How do we measure how cognitively demanding a job is? The traditional approach has relied on occupational analysts rating jobs against standardised frameworks. Zisman and Ganzach (2023) propose a simpler alternative: look at the average intelligence of the people actually doing the job. They call this occupational intelligence, and argue it is a valid and practical measure of occupational complexity.
What They Found
Examining data across a wide range of occupations, the authors found that occupational intelligence correlated strongly with established analyst-based measures of job complexity, specifically the DOT and O*NET frameworks (Zisman & Ganzach, 2023). In other words, jobs that analysts rate as cognitively demanding tend to be staffed by people with higher average intelligence, and vice versa. The measure held up well as a proxy for complexity.

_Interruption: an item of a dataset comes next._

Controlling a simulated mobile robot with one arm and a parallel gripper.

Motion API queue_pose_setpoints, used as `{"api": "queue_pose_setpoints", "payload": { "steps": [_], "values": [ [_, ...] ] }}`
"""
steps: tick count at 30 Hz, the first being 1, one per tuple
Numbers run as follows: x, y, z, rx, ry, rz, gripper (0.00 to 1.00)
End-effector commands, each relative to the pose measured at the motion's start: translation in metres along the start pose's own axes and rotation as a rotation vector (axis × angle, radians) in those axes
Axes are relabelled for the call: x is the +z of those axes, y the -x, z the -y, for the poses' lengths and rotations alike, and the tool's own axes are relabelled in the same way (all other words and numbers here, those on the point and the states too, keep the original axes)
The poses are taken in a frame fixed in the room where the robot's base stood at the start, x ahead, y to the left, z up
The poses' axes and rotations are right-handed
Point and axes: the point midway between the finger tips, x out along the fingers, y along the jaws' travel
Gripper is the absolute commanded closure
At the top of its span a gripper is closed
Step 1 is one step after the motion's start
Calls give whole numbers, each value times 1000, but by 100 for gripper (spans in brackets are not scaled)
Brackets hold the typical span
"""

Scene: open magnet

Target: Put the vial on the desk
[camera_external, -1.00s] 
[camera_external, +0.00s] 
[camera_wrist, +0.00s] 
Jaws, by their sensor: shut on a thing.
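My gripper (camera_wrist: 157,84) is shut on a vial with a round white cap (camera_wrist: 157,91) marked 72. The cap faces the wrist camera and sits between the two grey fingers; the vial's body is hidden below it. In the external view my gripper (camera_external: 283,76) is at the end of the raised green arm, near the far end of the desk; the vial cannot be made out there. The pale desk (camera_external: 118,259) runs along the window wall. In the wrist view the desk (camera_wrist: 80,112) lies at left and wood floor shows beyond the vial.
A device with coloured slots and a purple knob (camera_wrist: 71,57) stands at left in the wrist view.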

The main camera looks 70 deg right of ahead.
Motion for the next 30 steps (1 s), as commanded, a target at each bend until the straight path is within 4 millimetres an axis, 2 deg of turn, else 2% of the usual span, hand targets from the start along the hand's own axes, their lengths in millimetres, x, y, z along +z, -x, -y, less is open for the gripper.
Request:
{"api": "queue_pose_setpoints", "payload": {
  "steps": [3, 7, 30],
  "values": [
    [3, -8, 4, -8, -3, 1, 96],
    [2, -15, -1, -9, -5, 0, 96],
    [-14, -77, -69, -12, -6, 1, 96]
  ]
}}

Importantly, the relationship with occupational pay was considerably weaker (Zisman & Ganzach, 2023). This is a meaningful distinction: a job being cognitively complex and a job being well-paid are related but separate things, and conflating them produces a muddier picture of what occupational complexity actually means.

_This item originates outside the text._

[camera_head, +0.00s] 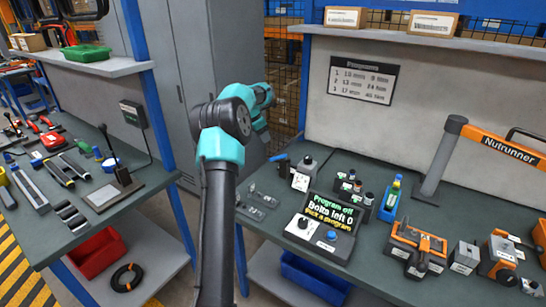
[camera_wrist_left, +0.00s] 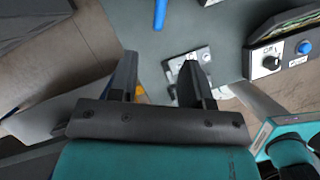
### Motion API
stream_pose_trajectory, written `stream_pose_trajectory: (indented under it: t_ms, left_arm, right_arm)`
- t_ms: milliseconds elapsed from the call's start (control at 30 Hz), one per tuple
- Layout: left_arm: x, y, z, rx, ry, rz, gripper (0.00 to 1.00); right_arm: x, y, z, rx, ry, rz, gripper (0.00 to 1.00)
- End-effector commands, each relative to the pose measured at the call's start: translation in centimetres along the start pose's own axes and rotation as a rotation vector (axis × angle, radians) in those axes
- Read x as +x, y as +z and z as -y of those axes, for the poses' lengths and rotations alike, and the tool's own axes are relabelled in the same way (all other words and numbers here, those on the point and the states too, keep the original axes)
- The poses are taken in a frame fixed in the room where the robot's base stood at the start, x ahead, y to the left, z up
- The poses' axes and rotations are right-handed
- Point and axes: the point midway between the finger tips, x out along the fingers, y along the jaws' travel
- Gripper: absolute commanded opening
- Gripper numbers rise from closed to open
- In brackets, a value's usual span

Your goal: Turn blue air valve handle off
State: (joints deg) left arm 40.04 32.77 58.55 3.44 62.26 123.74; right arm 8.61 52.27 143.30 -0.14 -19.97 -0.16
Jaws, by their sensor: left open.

The study also replicated a well-established finding: the interaction between individual intelligence and job complexity in predicting pay. People with higher intelligence earn more, but this effect is amplified in more complex jobs. Crucially, occupational intelligence produced the same interaction pattern as the traditional analyst-based measures, further supporting its validity (Zisman & Ganzach, 2023).
Why It Matters
Analyst-based measures of occupational complexity are resource-intensive to produce and periodically go out of date. Occupational intelligence offers a data-driven alternative that can be derived from large existing datasets and updated as workforce composition changes. For researchers studying the relationship between cognitive ability, work, and economic outcomes, it is a potentially valuable tool, though the authors note that variability within occupations and the US-specific nature of the samples are limitations worth keeping in mind (Zisman & Ganzach, 2023).